### Goal of the exercise
Working from the data below, reproduce exactly the lines starting at the one that holds "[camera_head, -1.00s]" and ending at the one that holds "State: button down". Pictures are excluded.

### Recorded data
--- --- ---

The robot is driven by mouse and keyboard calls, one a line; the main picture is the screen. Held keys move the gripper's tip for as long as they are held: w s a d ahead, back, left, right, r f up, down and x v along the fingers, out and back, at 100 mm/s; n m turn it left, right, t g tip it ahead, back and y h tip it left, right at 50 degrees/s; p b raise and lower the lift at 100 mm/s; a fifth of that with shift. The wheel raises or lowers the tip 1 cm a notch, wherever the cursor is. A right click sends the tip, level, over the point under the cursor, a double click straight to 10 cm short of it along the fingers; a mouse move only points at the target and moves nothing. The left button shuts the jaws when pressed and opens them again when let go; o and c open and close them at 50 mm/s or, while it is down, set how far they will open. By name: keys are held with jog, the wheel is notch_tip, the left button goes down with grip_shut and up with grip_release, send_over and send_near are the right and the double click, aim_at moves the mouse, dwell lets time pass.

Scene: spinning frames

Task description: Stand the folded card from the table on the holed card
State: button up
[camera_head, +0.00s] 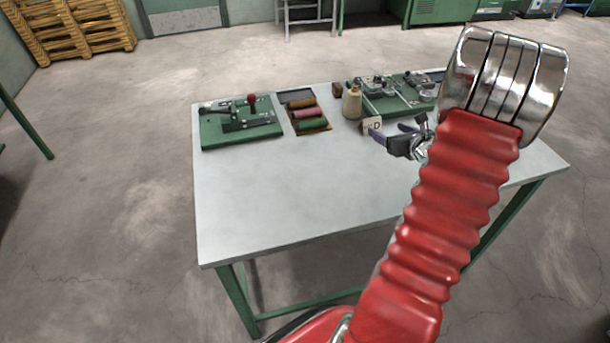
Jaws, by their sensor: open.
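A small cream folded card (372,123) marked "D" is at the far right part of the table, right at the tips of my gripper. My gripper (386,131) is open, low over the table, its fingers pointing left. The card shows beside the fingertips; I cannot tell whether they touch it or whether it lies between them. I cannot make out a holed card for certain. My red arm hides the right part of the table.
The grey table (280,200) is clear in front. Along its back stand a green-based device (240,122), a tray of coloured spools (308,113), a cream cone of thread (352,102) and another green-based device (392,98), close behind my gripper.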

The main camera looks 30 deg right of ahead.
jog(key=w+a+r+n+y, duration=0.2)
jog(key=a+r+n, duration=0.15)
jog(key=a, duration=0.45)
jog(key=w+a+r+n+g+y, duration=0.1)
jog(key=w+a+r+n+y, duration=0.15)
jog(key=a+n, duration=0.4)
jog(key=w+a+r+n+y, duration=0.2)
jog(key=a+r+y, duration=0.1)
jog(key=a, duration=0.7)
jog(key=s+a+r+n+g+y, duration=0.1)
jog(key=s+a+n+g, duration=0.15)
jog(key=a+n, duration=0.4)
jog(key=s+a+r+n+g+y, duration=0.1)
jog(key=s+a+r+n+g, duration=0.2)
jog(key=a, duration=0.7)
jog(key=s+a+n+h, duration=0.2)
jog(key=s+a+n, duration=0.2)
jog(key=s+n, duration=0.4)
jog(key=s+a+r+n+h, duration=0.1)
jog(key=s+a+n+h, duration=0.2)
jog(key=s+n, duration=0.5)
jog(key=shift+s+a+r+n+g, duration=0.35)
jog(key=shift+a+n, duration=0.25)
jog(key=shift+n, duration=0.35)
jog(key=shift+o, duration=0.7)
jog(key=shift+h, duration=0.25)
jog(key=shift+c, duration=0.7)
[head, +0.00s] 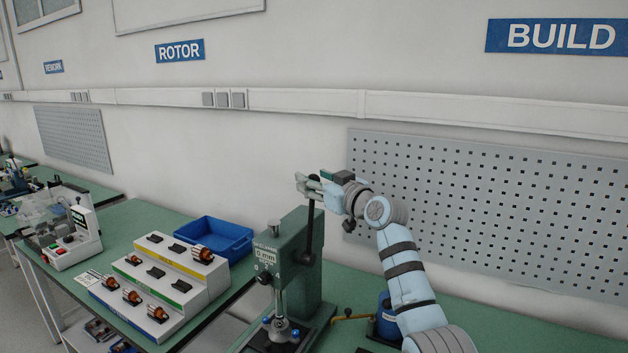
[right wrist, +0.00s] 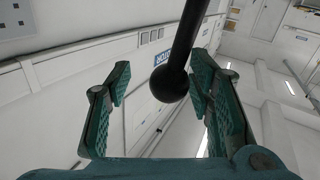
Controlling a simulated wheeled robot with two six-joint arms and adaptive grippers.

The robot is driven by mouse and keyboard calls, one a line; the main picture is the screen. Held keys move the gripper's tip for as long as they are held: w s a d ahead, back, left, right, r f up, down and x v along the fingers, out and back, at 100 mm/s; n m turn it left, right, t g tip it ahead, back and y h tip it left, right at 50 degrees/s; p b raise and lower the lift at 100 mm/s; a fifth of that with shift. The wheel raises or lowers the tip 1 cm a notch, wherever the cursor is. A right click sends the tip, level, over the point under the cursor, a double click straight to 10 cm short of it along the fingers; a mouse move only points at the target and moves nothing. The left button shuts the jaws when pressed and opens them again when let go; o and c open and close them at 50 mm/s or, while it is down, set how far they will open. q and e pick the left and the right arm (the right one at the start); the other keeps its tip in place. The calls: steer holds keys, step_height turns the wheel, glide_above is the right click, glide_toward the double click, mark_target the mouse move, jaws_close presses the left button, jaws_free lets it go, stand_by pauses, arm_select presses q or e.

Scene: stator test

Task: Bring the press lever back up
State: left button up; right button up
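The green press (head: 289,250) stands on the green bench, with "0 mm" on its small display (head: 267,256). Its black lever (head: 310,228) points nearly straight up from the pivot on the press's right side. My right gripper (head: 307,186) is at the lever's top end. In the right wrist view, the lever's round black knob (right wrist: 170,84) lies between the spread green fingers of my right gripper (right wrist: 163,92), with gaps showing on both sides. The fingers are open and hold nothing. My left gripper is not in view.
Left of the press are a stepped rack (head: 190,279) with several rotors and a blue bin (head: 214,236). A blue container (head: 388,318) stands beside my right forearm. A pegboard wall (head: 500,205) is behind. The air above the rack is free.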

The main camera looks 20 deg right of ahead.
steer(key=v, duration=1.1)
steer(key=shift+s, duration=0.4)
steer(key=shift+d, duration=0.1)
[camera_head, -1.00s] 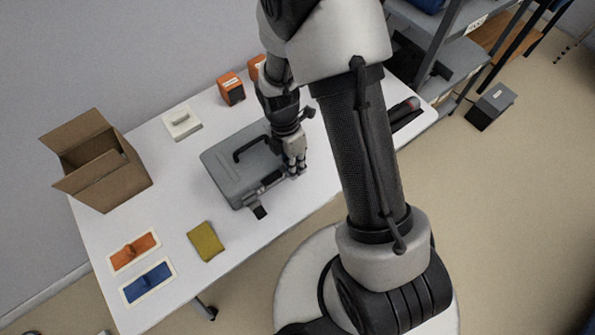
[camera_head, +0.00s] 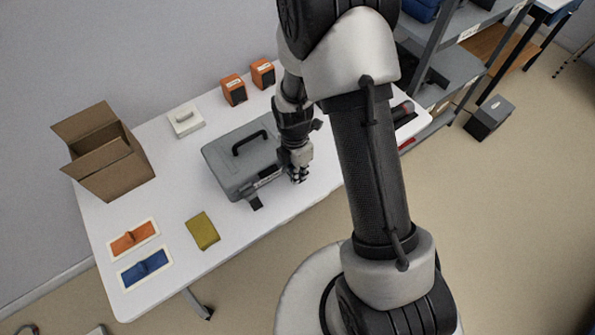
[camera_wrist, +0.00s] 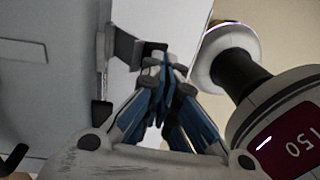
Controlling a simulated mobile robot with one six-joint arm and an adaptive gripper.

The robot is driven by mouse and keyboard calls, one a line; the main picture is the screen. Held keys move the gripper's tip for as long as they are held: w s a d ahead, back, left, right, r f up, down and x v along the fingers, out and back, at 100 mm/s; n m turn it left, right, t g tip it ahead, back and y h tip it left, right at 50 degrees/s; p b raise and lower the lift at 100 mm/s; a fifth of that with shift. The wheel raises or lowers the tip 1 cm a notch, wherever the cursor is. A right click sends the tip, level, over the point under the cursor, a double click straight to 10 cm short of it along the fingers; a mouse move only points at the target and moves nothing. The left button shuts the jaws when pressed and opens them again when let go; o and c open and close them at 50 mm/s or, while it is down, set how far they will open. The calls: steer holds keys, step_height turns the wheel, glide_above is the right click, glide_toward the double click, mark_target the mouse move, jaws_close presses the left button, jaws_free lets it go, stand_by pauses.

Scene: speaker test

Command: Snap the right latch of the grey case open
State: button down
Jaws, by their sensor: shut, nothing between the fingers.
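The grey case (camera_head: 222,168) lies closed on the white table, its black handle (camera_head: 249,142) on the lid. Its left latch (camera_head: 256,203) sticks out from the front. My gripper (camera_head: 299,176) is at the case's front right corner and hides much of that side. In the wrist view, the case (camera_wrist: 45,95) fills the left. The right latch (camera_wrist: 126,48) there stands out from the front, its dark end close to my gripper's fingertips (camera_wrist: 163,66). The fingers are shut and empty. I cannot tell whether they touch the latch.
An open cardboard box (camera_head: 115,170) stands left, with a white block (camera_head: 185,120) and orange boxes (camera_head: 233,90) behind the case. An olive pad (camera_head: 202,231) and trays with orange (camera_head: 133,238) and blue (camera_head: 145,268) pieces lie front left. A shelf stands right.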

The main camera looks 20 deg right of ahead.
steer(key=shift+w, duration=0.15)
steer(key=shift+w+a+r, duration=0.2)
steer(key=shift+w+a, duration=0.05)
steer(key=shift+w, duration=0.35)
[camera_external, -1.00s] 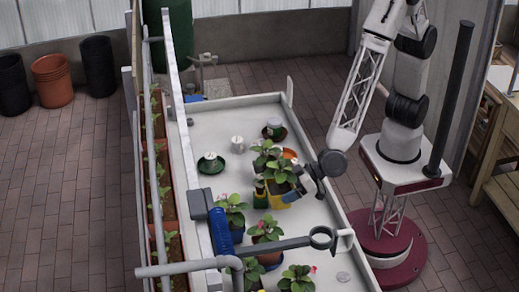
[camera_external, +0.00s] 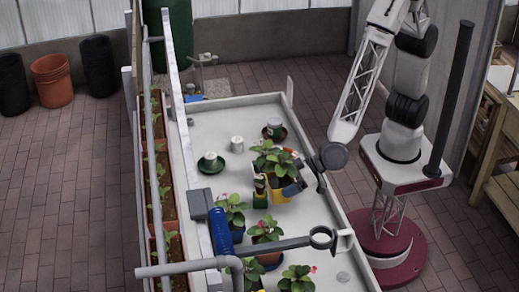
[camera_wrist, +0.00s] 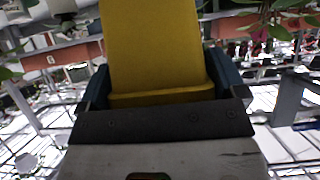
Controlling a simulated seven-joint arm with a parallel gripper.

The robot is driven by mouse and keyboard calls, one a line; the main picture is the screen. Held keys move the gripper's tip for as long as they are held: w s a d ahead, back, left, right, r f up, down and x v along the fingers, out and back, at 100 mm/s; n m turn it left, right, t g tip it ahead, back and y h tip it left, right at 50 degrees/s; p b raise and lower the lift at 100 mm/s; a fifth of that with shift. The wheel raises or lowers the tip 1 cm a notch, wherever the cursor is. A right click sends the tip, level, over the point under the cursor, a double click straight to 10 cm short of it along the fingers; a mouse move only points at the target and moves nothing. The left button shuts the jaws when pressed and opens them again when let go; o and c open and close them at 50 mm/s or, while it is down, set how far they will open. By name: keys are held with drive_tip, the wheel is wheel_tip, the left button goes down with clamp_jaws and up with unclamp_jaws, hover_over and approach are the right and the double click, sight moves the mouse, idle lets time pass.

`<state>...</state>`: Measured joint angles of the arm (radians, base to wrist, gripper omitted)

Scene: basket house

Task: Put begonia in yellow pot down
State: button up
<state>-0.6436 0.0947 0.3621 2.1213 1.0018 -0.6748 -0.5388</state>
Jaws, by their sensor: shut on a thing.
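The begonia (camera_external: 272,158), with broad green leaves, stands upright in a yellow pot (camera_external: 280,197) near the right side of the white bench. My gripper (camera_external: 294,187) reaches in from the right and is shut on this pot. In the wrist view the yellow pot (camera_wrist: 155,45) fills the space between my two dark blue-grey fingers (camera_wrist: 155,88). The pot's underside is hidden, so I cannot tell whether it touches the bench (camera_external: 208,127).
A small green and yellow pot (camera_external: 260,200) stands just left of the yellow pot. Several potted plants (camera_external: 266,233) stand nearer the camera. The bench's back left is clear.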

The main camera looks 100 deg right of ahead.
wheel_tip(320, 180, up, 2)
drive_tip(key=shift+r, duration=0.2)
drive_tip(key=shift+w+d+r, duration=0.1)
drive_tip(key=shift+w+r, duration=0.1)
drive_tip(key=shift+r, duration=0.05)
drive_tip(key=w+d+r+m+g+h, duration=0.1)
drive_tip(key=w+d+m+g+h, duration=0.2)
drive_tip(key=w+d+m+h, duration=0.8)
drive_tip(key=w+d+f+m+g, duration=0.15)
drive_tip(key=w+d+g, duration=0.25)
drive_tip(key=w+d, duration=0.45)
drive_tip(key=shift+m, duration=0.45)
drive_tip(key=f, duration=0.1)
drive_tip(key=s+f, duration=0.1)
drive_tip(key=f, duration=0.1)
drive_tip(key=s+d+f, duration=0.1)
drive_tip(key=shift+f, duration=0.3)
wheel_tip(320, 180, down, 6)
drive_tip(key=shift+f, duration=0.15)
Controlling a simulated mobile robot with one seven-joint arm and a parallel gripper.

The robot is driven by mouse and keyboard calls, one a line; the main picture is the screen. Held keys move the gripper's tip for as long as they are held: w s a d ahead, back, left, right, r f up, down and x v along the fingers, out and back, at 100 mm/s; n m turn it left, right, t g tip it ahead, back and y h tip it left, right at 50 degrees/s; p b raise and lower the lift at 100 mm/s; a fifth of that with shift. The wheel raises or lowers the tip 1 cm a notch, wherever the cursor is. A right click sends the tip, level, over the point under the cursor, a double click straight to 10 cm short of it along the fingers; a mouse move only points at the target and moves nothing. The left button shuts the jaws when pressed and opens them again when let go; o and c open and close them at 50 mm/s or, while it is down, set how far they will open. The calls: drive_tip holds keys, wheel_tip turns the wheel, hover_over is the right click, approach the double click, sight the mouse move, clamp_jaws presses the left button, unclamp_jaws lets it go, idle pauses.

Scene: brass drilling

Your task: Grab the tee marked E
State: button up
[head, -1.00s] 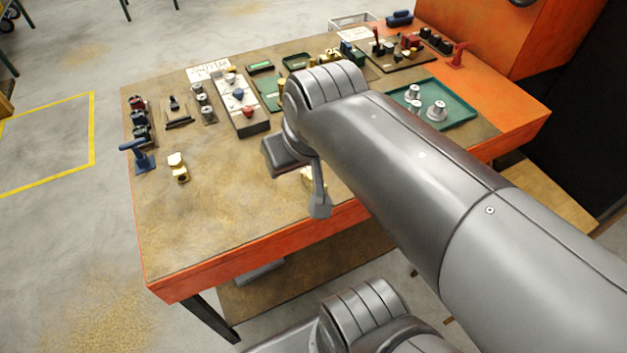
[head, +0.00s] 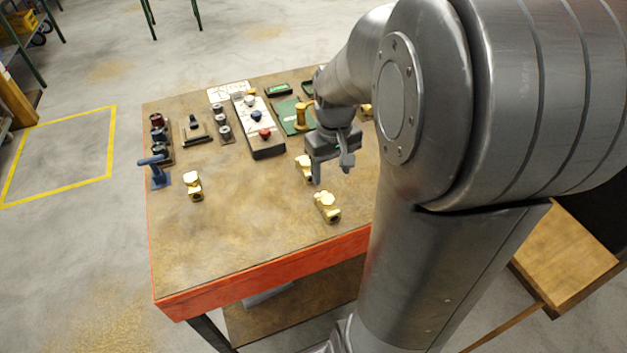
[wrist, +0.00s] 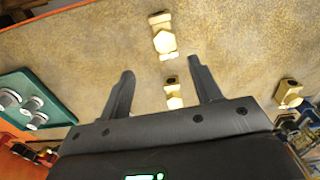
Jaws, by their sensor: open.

--- --- ---

### The response
[camera_head, -1.00s] 
[camera_head, +0.00s] 
[camera_wrist, +0.00s] 
Controlling a simulated mobile robot with one six-joint arm and an adaptive gripper.

The robot is driven by mouse and keyboard calls, one a line; the main picture is the screen. Held keys move the gripper's tip for as long as they are held: w s a d ahead, back, left, right, r f up, down and x v along the fingers, out and back, at 100 mm/s; n m turn it left, right, t g tip it ahead, back and y h tip it left, right at 50 degrees/s; p b raise and lower the lift at 100 mm/s; a fifth of that with shift. The wheel raises or lowers the tip 1 cm a notch, wherever the cursor is. A right click sends the tip, level, over the point under the cursor, a double click straight to 10 cm short of it along the fingers; a mouse move only points at the target and moves nothing. The left button shuts the jaws when pressed and opens them again when let go; o and c open and close them at 50 mm/s or, while it is down, set how far they will open. The calls: steer holds keys, step_height turns the wheel, glide_above is the right click, glide_toward the double click, mark_target the mouse move, jaws_close presses the left button, jaws_free lets it go, stand_by pauses.

Scene: speaker test

Command: Snap the right latch of the grey case open
State: button down

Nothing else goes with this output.